Most global as well as domestic brokerages are upbeat on India’s largest IT services provider, Tata Consultancy Services (TCS), despite its performance during the December quarter of FY25, when it missed Street estimates.
On the bourses, the TCS share price rallied as much as 6.44 per cent to hit an intraday high of Rs 4,296.80 apiece, before settling 5.67 per cent higher at Rs 4,265.55.
In comparison, the Sensex closed 0.31 per cent lower at 77,378.91 levels.
TCS reported revenue of Rs 63,973 crore for the quarter, reflecting a 5.6 per cent year-on-year (Y-o-Y) growth, or 4.5 per cent Y-o-Y growth in constant currency (CC) terms. Net profit stood at Rs 12,380 crore, reflecting a 5.5 per cent increase.
However, the company missed Bloomberg estimates, which had forecast revenue at Rs 64,748 crore and net profit at Rs 12,534 crore.
Operating profit margin for the quarter was 24.5 per cent, a decline of 50 basis points (bps) Y-o-Y but an improvement of 40 bps sequentially.
Growth was primarily driven by the consumer business group (up 1.1 per cent), energy, resources, and utilities (up 3.4 per cent), and regional markets (up 40.9 per cent).
Among geographies, growth markets performed robustly, with India leading at 70.2 per cent, followed by the Middle East & Africa (up 15.0 per cent), Latin America (up 7 per cent), and Asia Pacific (up 5.8 per cent).
Total contract value (TCV) for the quarter stood strong at $10.2 billion, against $8.6 billion in Q2.
The last 12 months IT services attrition rate was at 13 per cent.
K Krithivasan, chief executive officer (CEO) and managing director (MD), said, “We are pleased with the excellent TCV performance in Q3. It was well-rounded across industries, geographies and service lines, lending good visibility to long-term growth.”
TCS announced a dividend of Rs 76 per share, which includes a special dividend of Rs 66.
The record date for the dividend is January 17, 2025, with payment scheduled for February 3, 2025.
“In a quarter that saw significant cross-currency volatility, TCS’s strong execution, cost management and deft currency risk management helped deliver healthy margin improvement and free cash flows.
"Disciplined investments in talent and infrastructure should lend good support to long-term business growth,” said Samir Seksaria, chief financial officer (CFO).
Brokerages had mixed views on TCS, following its Q3FY25 performance, with several brokerages highlighting the company’s growth potential despite near-term challenges.
Hong Kong-based CLSA upgraded TCS to ‘outperform,’ raising its target price to Rs 4,546, citing strong growth prospects and improved demand, despite a challenging third quarter.
Jefferies reiterated a ‘buy’ rating with a target of Rs 4,760, highlighting management's optimistic outlook, margin improvement potential, and attractive valuation.
Similarly, Bernstein maintained a ‘outperform’ rating, with a target price of Rs 4,700.
In contrast, Tokyo-based Nomura maintained a ‘neutral’ stance, slightly lowering its target to Rs 4,020 (Rs 4,050 earlier), pointing to mixed Q3 results and uncertain growth visibility for FY26.
According to reports, London-headquartered HSBC kept a ‘hold’ rating with a target of Rs 4,540, acknowledging optimism for CY25 while cautioning about downside risks in FY26, especially from European market pressures and the BSNL deal.
Domestic brokerages, too, highlighted strong deal flows and valuation.

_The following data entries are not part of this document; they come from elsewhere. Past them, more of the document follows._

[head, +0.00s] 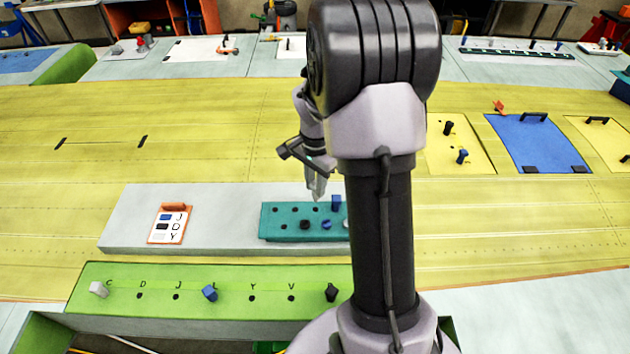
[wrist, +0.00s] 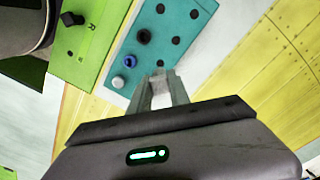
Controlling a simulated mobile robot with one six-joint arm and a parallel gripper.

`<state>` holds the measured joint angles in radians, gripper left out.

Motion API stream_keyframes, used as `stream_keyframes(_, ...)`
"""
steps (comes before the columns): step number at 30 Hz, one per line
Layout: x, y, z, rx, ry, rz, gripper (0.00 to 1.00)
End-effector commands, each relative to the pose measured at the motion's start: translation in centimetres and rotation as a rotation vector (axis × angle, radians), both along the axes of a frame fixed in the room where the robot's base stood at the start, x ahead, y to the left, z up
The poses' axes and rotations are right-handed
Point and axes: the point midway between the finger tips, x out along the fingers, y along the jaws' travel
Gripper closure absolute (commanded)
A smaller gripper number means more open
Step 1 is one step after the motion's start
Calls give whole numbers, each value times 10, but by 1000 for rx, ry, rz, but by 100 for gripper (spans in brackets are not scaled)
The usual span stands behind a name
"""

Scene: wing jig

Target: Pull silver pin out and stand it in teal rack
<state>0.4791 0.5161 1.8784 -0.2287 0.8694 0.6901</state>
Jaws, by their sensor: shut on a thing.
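My gripper (head: 316,195) hangs above the teal rack (head: 268,222), with its fingers pointing down. In the wrist view my gripper (wrist: 162,80) is shut on a pale silver pin (wrist: 161,100) between its fingers; most of that pin is hidden. The teal rack also shows in the wrist view (wrist: 180,68), with several empty holes. Another blue pin (head: 336,202) stands in the back row.
The green block (head: 200,272) in front has lettered holes; a silver pin (head: 98,289), a blue pin (head: 210,293) and a black pin (head: 331,292) stand in it. My arm hides the rack's right end.

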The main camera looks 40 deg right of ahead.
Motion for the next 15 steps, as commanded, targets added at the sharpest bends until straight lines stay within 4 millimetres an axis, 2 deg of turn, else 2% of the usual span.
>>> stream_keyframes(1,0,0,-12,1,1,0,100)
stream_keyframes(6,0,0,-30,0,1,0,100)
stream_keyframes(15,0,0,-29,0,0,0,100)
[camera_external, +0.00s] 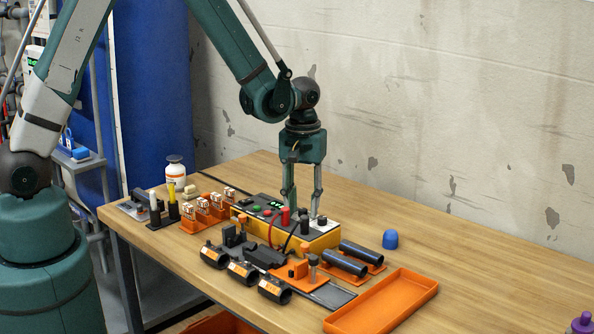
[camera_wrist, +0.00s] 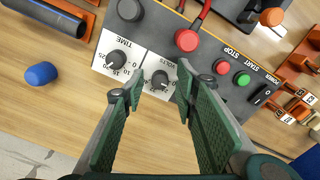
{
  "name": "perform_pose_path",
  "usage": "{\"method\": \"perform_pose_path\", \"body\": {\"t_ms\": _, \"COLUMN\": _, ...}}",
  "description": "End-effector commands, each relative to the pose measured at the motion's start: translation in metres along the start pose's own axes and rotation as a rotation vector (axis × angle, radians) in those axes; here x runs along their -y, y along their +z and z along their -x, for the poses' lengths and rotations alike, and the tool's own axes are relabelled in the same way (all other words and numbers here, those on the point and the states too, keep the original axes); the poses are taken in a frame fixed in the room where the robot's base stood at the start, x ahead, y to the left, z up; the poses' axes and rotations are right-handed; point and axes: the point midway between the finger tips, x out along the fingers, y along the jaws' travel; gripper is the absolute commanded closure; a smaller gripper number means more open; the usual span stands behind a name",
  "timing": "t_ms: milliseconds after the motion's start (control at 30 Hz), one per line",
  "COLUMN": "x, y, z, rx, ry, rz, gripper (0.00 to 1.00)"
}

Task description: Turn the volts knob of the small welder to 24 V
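The small welder (camera_external: 318,244) sits on the wooden bench, with a yellow-orange side and a dark and white top panel. In the wrist view its panel (camera_wrist: 143,43) appears upside down. The dark volts knob (camera_wrist: 160,79) is on a white label with numbers around it; its exact setting is too small to read. The similar time knob (camera_wrist: 118,57) is to its left. My gripper (camera_external: 303,211) points down over the panel. In the wrist view its open fingertips (camera_wrist: 159,82) are on either side of the volts knob, with visible gaps; I cannot tell their height over it.
A red plug (camera_wrist: 187,40), red and green buttons (camera_wrist: 242,79) and a power switch are close to the fingers. Black pipes (camera_external: 340,262), an orange tray (camera_external: 382,303), a blue cap (camera_external: 390,239) and orange holders stand around the welder. The right bench is mostly clear.

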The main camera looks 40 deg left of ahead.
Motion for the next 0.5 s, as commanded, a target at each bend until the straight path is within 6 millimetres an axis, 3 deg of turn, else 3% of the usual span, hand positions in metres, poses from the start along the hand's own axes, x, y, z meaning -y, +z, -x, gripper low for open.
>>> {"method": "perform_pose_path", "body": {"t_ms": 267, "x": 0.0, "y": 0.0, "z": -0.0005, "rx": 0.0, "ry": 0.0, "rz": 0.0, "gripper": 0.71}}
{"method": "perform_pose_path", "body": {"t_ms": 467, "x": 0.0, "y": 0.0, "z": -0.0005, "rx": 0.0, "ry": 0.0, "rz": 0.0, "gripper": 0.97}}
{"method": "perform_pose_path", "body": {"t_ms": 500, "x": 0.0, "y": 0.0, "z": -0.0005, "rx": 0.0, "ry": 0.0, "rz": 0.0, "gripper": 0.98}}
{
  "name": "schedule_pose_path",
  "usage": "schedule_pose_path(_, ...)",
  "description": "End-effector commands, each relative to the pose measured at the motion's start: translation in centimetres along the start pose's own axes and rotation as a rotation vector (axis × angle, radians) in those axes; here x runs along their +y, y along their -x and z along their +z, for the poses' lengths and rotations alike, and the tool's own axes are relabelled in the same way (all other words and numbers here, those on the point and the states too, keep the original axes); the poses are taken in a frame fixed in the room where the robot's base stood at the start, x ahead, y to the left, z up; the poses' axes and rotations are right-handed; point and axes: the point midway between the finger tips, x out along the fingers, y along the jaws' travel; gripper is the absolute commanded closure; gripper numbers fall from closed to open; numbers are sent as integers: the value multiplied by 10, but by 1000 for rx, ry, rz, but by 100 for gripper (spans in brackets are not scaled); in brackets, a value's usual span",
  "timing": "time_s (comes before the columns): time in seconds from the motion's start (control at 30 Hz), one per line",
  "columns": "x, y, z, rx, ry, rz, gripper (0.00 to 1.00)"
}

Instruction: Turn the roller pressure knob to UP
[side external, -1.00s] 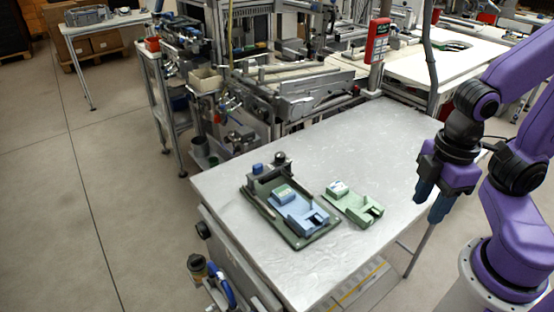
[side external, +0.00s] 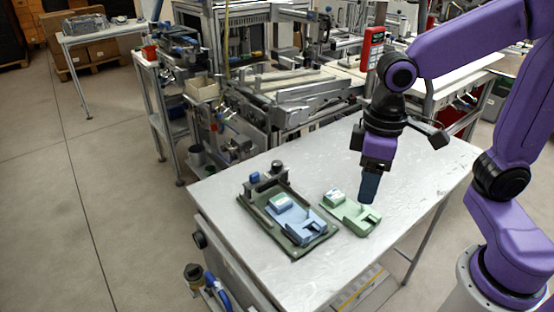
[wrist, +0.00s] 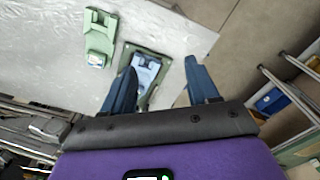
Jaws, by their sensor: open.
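A dark green base plate (side external: 297,249) lies on the metal table and carries a light blue fixture (side external: 299,227). At its far left end stands a roller assembly (side external: 266,188), with a small blue knob (side external: 255,178) and a dark knob (side external: 278,167) on top. I cannot tell which is the roller pressure knob or read its setting. My gripper (side external: 369,196) is open and empty, pointing down above the table to the right of the plate. In the wrist view my open fingers (wrist: 161,68) frame part of the base plate (wrist: 158,54); the roller end is hidden.
A separate light green fixture (side external: 350,213) lies right of the base plate, close to my gripper in the picture; it also shows in the wrist view (wrist: 99,40). The metal table (side external: 425,170) is bare on its right side. Machinery (side external: 300,90) stands along the back edge.

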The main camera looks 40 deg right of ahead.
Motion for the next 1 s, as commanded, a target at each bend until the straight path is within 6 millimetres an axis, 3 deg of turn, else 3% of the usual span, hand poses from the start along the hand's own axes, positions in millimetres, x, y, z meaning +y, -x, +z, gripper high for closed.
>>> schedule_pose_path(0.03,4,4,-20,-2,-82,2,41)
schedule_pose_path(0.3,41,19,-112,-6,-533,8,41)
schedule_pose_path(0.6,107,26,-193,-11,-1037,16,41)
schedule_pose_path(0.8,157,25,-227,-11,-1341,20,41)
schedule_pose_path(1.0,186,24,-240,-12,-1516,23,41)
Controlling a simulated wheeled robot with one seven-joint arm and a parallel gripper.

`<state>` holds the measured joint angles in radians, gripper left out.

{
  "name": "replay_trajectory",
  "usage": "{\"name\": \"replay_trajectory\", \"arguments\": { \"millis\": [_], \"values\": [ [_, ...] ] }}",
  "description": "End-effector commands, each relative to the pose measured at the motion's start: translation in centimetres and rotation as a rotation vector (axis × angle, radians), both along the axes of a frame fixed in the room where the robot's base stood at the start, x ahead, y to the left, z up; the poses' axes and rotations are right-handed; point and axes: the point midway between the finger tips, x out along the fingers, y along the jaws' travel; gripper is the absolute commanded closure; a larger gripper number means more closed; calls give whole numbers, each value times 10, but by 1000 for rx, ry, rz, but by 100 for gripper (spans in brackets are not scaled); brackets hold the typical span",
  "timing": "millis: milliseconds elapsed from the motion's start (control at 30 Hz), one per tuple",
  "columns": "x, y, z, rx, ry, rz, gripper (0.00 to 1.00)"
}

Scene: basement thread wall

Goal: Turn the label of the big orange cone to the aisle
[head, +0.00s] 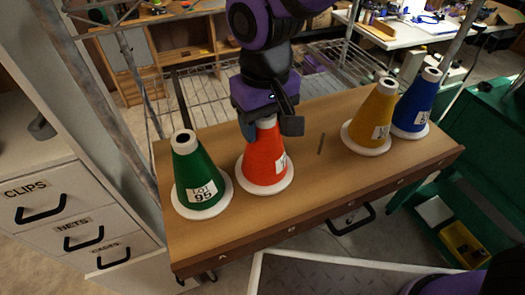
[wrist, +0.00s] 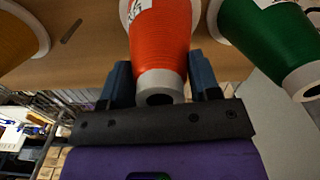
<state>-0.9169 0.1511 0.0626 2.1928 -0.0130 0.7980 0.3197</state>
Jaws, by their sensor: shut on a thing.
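The big orange cone (head: 264,157) stands upright on the wooden top of a cabinet, between a green cone (head: 198,175) and a yellow cone (head: 371,118). Its white label shows only in part at its right side in the head view. My gripper (head: 270,122) is at the top of the orange cone from above. In the wrist view my gripper (wrist: 162,85) has one finger on each side of the cone's narrow end and is shut on it. The orange cone (wrist: 160,40) shows part of its label at the upper edge there.
The green cone stands close on the left, its label facing the front. The yellow cone and a blue cone (head: 415,105) stand at the right end. A white drawer unit (head: 60,210) is at the left.

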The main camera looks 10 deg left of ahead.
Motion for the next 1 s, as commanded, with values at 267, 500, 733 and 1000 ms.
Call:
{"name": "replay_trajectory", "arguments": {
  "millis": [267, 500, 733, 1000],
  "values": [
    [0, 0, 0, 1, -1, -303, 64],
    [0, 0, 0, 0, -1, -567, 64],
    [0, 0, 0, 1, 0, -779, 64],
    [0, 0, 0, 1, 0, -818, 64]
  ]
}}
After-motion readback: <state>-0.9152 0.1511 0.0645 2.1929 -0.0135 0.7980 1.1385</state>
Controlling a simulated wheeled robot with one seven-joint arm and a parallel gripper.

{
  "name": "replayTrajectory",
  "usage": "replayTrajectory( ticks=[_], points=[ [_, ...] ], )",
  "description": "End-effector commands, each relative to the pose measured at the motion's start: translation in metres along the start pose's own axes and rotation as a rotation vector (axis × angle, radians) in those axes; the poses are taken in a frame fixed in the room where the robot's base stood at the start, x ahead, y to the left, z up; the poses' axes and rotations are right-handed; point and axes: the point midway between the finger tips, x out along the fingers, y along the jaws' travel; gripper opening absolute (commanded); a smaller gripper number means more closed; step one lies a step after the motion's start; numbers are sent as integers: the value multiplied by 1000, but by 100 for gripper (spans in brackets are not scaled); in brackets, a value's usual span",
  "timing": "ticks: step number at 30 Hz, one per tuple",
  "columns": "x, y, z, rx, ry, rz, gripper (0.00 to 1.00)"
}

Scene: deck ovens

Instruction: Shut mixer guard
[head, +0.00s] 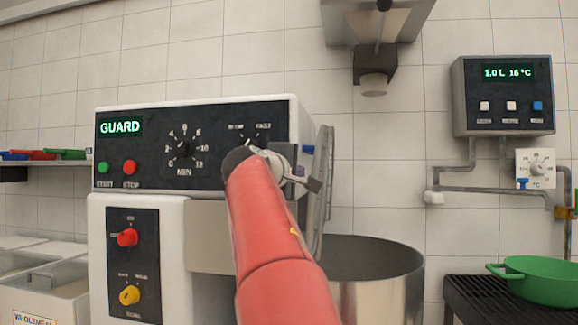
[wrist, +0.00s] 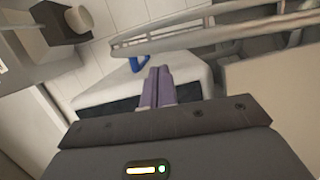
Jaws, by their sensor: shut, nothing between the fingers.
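The mixer (head: 208,115) stands at the left, and its lit display reads GUARD. Its guard (head: 323,190) shows nearly edge-on in the head view, standing raised and upright at the right side of the mixer head. The steel bowl (head: 400,290) below is uncovered. In the wrist view my gripper (wrist: 159,72) is shut and empty. The guard's pale bars (wrist: 200,38) cross just beyond the fingertips; I cannot tell whether they touch.
A steel hopper with a spout (head: 374,80) hangs above the bowl. A water meter (head: 505,97) with pipes and a dial is on the right wall. A green pan (head: 550,283) sits on a dark rack at the right. Flour bins (head: 40,290) stand at the left.

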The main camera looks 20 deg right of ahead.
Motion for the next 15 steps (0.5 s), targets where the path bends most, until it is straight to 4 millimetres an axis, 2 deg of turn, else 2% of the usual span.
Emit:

Emkay sees a weaker-than-expected Q3 operating performance, with revenue declining 1.7 per cent quarter-on-quarter (Q-o-Q), though deal wins improved to $10.2 billion.
The firm acknowledged early signs of revival in discretionary spending and retained an ‘add’ rating with a target price of Rs 4,500, citing attractive valuations post recent underperformance.